Provided entries:

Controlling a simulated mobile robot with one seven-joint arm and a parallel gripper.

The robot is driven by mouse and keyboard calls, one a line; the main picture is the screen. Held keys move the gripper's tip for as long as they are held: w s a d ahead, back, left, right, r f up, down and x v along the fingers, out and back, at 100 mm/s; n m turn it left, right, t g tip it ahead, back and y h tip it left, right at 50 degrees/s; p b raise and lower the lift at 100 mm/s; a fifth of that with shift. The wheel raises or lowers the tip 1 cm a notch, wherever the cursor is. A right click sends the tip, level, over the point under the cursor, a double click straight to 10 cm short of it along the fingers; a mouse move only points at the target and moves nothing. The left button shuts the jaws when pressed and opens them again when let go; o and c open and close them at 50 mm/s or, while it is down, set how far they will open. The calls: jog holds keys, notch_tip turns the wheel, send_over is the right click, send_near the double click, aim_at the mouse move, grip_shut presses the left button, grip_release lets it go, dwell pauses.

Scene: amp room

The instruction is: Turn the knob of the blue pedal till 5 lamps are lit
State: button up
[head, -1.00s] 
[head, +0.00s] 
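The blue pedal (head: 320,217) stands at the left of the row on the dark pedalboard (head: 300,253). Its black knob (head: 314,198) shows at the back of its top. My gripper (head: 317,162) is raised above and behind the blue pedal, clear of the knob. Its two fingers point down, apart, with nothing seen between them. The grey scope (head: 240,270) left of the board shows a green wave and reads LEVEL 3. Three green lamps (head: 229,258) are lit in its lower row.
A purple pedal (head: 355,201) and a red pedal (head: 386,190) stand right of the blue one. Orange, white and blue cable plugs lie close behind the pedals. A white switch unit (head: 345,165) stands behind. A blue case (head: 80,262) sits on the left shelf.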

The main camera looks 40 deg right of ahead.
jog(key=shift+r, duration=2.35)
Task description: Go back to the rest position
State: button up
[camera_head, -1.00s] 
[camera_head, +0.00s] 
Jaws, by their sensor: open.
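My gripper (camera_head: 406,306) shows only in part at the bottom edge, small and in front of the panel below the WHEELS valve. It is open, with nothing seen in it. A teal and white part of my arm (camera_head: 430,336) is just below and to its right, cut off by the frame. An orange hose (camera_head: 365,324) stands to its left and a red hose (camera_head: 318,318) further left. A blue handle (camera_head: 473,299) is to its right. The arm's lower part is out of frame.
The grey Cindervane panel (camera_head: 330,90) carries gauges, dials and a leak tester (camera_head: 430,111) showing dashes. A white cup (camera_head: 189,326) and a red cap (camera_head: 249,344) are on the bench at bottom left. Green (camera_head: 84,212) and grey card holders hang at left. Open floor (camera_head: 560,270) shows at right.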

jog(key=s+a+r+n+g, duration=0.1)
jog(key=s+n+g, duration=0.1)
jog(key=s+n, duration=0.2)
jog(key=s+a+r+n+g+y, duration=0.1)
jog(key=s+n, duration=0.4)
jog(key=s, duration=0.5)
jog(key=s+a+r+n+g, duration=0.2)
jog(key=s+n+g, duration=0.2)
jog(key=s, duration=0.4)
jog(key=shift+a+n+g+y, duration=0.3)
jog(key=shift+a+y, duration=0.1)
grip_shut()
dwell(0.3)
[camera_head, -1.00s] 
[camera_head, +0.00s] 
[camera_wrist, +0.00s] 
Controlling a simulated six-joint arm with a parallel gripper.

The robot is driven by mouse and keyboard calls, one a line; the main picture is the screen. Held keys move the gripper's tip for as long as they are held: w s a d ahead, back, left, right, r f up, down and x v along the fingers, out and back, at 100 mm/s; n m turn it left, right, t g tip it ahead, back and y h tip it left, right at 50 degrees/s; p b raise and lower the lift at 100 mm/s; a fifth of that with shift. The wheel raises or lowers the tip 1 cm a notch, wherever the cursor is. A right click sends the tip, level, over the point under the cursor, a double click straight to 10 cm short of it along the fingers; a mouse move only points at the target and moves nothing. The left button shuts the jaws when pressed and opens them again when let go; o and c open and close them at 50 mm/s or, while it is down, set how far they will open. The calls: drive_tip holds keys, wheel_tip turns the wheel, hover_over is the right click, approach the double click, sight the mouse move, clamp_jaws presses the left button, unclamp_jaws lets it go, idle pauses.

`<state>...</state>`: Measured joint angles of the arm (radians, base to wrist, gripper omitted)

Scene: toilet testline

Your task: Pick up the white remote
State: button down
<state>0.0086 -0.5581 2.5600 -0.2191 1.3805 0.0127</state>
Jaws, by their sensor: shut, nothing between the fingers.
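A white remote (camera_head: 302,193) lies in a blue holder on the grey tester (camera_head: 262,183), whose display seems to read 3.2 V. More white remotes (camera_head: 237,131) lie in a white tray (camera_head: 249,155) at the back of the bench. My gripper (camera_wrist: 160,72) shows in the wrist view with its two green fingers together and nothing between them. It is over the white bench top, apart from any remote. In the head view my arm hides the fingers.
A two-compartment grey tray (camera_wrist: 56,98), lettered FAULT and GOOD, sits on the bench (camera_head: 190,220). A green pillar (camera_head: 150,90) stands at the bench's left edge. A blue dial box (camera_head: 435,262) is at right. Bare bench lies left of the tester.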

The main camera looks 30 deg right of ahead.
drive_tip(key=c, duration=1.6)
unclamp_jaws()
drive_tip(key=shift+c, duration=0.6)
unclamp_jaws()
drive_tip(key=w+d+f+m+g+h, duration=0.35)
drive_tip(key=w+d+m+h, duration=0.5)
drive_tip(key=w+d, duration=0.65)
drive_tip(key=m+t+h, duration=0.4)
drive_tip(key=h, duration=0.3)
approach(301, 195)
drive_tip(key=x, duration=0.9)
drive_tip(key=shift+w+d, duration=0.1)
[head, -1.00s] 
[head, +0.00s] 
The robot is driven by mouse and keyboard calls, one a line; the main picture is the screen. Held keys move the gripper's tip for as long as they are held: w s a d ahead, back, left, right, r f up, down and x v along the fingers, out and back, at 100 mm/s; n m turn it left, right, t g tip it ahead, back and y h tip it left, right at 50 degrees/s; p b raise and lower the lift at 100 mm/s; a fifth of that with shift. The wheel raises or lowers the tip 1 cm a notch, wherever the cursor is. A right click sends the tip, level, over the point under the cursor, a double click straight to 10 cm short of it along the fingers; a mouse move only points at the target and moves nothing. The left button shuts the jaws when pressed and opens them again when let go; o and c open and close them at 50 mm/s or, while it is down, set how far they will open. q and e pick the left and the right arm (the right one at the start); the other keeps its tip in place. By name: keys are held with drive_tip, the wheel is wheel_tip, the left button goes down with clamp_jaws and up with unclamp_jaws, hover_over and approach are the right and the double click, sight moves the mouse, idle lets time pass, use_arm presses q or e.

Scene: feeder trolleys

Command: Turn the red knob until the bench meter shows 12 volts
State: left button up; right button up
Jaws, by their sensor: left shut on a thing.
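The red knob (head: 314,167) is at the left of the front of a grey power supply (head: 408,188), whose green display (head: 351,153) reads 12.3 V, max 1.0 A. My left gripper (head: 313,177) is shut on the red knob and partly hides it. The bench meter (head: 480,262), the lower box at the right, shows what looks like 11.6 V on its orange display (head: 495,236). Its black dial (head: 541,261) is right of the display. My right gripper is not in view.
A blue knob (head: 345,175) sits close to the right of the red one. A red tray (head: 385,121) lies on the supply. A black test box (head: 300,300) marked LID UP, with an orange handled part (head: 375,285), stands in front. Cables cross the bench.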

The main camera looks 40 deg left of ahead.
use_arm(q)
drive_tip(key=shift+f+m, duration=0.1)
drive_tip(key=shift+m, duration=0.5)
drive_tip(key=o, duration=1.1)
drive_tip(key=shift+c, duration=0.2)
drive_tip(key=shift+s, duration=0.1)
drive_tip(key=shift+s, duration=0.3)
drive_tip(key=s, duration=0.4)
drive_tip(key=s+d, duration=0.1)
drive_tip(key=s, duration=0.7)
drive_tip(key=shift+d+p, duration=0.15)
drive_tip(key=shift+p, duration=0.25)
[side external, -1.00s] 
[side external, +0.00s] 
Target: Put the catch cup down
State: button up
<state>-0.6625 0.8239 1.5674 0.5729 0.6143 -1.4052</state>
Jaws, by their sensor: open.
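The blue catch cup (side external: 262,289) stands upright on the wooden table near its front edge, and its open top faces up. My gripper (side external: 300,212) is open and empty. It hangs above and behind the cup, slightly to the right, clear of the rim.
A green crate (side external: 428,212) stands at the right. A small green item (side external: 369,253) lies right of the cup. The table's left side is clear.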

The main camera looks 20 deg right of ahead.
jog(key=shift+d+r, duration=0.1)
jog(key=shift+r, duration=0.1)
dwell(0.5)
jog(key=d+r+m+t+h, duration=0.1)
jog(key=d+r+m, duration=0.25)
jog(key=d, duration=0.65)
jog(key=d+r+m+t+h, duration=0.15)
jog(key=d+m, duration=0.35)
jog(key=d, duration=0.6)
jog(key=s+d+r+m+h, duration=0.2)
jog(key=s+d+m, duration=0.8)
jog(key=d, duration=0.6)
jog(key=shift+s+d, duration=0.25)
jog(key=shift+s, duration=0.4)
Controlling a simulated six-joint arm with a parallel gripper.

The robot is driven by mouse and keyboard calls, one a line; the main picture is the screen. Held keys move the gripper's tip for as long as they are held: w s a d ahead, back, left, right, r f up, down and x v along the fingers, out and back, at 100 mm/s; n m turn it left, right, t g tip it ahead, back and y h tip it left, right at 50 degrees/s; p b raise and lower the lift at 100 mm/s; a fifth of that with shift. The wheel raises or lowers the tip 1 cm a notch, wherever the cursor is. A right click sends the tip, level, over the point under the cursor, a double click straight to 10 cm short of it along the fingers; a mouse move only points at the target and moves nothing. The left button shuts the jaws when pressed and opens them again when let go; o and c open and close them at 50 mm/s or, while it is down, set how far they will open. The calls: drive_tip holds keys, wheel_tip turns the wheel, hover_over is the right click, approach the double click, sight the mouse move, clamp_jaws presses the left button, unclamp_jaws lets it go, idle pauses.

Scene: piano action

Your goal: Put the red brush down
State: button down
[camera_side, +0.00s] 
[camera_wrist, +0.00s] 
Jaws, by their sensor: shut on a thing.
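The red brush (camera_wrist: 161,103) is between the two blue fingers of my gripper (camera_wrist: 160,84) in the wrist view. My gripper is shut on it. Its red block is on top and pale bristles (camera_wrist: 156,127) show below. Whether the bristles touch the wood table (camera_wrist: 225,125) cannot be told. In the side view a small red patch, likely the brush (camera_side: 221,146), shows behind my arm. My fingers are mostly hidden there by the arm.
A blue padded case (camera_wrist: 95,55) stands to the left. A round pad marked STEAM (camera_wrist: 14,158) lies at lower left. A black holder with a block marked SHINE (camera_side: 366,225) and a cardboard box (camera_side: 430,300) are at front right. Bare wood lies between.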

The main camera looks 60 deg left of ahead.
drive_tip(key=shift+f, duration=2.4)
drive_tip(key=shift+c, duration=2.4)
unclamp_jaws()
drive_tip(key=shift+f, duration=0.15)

What this task involves:
Your task is to gather all lines from the entries above that hold the word "joint".

In response:
Controlling a simulated mobile robot with one seven-joint arm and a parallel gripper.
Controlling a simulated six-joint arm with a parallel gripper.
`<state>...</state>`: Measured joint angles of the arm (radians, base to wrist, gripper omitted)
Controlling a simulated six-joint arm with a parallel gripper.

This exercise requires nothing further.